By The Associated Press
JACKSON, Miss. (AP) — Six times so far this year, the Mississippi Supreme Court has sanctioned judges accused of misconduct. The Supreme Court has two more cases coming up this term.
The Mississippi Commission on Judicial Performance filed complaints against Circuit Judge Albert B. Smith III of Cleveland and Lamar County Justice Court Judge Carol Ann Bustin. The Supreme Court has the final say on such matters.
The commission has recommended a public reprimand and a $1,000 fine for Smith, one of three judges in the 11th Circuit District comprise of Bolivar, Coahoma, Quitman and Tunica counties.
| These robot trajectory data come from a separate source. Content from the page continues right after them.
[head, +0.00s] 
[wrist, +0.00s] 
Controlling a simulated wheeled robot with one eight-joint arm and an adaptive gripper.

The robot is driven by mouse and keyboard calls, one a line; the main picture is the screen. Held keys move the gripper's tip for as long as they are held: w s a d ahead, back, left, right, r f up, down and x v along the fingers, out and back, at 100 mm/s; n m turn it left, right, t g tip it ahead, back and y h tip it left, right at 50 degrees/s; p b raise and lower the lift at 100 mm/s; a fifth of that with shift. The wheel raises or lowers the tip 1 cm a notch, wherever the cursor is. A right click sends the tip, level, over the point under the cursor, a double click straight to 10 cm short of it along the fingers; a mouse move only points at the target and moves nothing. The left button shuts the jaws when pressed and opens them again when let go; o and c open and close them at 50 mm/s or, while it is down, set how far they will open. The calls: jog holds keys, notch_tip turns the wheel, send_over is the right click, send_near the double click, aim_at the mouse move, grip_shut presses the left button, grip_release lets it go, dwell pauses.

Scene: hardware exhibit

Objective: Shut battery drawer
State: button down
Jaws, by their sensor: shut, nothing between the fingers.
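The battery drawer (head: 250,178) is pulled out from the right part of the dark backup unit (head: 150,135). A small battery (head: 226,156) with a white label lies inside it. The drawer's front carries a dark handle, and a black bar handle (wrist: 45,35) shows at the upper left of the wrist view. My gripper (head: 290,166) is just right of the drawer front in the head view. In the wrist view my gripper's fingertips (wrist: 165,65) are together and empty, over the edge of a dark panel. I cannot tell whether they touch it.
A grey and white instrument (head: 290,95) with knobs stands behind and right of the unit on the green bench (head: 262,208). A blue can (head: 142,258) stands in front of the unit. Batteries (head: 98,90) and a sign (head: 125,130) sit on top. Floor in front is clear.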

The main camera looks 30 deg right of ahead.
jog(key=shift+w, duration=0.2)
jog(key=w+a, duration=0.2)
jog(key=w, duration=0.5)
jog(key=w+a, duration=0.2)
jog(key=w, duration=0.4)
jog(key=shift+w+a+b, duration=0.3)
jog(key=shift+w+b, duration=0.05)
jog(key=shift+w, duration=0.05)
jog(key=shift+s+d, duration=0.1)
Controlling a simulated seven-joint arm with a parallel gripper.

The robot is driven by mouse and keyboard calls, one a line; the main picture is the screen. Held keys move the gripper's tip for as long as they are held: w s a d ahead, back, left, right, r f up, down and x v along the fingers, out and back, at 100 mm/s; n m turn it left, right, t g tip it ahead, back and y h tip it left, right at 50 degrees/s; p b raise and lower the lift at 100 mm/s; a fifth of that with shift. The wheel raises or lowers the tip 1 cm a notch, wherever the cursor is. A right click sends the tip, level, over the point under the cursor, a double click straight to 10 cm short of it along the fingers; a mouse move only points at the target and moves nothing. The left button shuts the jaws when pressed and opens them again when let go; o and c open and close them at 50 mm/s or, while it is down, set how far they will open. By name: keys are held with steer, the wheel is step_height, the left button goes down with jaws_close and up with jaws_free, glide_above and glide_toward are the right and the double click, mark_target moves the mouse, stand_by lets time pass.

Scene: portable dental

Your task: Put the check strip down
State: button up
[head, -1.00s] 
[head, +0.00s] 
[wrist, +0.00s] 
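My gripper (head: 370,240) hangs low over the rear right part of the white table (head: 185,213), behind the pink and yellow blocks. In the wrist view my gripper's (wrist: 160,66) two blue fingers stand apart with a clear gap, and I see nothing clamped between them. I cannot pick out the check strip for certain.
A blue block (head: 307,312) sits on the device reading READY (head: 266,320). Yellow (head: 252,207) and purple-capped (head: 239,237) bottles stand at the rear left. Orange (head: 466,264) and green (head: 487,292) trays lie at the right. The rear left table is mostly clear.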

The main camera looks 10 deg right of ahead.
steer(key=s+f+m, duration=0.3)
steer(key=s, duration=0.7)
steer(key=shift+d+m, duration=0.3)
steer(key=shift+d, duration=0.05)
The commission alleged Smith abused his contempt powers and exhibited a confrontational and discourteous courtroom demeanor.
Commission records show Smith has agreed with the facts as presented to the Supreme Court and with the reprimand and fine.
The commission recommended a public reprimand and $500 fine for Bustin.
The commission alleged Bustin issue an arrest warrant for a man based on an affidavit signed by the man’s ex-wife. The commission said Bustin had an attorney-client relationship with the ex-wife, representing her in a separate child custody matter.
Bustin announced in January that she would not seek a third term as judge.
The Supreme Court will decide the cases based on written briefs. It did not schedule oral arguments.
The judicial misconduct cases are among dozens the Supreme Court will consider during its July-August term. Among the others are:
— An appeal by opponents to the incorporation of the Gulf Coast community of Diamondhead. A judge approved the incorporation last November and opponents appealed to the Supreme Court. The area has about 9,000 residents.
— Kenneth Knight’s appeal of his 2010 conviction in Pearl River County for possession of a controlled substance with intent to sell while in possession of a firearm. Prosecutors say Knight sold crack cocaine from his home and then allowed his customers to stay and use the drug there. Knight was sentenced to 10 years.
— Diana Kinsey’s appeal of the dismissal of her wrongful death lawsuit. A Harrison County judge in 2010 ruled that she lacked standing and was too late in bringing claims on behalf of her late stepfather, Ted Watkins, against the Pangborn Corporation and others.